Итог: создателем школы надо считать не того, кто по должности руководит дипломниками и аспирантами, а того, кто дал идеи следующему поколению специалистов. Зоолог из Саратова С. Н. Варшавский причислял себя к школе А. Н. Формозова. Лекций его он не слышал, но сохранил переписку с отцом. Молодой ученый советовался со старым по множеству вопросов, а тот отвечал ему достаточно подробно. Да, это школа. Но когда нынешний заведующий отделом, созданным отцом в Институте географии, заявляет, что продолжает развивать школу Формозова, у меня возникают большие сомнения. По молодости лично с ним он почти не общался. Жизненные установки расчетливого карьериста отцу были бы безмерно чужды. Верю, что он прочел основные работы А. Н. Формозова и что-то оттуда взял, но для принадлежности к школе этого мало.
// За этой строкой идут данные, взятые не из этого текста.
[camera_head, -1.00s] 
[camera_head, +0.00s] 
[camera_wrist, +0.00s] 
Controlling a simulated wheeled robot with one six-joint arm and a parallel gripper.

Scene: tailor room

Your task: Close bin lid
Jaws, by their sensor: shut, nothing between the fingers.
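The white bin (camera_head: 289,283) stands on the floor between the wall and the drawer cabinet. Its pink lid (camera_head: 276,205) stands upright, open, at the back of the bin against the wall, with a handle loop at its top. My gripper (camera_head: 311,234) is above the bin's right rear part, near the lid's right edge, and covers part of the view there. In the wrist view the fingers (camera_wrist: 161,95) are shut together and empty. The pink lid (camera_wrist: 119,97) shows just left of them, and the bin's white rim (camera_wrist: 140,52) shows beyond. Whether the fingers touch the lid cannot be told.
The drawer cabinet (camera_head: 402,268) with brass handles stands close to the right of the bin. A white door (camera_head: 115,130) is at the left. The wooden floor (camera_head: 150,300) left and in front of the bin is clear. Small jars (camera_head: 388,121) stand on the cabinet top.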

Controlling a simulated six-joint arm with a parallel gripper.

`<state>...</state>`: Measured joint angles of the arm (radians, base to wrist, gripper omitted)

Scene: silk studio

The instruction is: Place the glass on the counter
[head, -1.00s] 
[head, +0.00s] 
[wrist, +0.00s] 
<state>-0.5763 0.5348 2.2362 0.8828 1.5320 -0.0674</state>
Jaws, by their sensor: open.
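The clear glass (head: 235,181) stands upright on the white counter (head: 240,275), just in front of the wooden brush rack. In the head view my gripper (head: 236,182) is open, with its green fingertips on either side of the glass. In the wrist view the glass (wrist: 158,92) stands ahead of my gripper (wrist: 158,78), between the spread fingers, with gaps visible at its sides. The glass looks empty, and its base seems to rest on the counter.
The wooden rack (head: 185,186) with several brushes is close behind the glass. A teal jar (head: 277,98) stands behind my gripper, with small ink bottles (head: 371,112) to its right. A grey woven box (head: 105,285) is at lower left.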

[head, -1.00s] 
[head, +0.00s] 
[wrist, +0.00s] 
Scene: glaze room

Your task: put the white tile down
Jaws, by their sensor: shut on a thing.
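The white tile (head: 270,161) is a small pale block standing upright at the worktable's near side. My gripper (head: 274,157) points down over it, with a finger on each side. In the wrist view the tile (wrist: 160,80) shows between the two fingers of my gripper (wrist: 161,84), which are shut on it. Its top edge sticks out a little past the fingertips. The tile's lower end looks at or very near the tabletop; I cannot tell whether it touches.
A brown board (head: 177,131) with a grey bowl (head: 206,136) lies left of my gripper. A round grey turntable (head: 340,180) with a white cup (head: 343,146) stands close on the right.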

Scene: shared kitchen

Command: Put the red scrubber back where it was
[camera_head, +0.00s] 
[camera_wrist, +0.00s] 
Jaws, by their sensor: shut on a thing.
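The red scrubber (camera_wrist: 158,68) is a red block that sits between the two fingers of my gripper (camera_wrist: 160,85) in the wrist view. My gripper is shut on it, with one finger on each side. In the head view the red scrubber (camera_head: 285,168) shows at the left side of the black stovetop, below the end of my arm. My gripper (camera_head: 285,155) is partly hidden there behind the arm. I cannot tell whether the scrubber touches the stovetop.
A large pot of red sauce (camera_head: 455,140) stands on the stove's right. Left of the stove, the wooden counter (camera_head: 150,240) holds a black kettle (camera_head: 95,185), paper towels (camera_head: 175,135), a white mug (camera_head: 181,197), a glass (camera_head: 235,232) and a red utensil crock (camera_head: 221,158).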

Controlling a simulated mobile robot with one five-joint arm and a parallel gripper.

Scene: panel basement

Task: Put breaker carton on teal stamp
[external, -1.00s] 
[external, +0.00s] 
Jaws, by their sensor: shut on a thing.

В 1920-х—1940-х годах понятие «научной школы» в СССР вызывало подозрения: «так называемая школа Покровского», «школка Рубинштейна». Потом, когда старых ученых потеснили молодые, воспитанные в коммунистическом духе, дело стало восприниматься иначе, и кое-кому захотелось примазаться к создателям настоящих школ. Иркутянин Г. И. Медведев уверяет, что он прямой преемник профессора Б. Э. Петри, хотя того расстреляли всего годом позже рождения Медведева. А. Н. Сахаров утверждает, что вышел из школы Ключевского, поскольку его мама в десятилетке училась у ученика Ключевского В. Н. Бочкарева. Но Бочкарев по возрасту своему в лучшем случае мог прослушать общий курс Ключевского. Собственные же его сочинения ни в чем не соприкасаются с концепцией Василия Осиповича.
Как видим, понятие научной школы весьма расплывчато, и все же это реальность, заставляющая с собой считаться.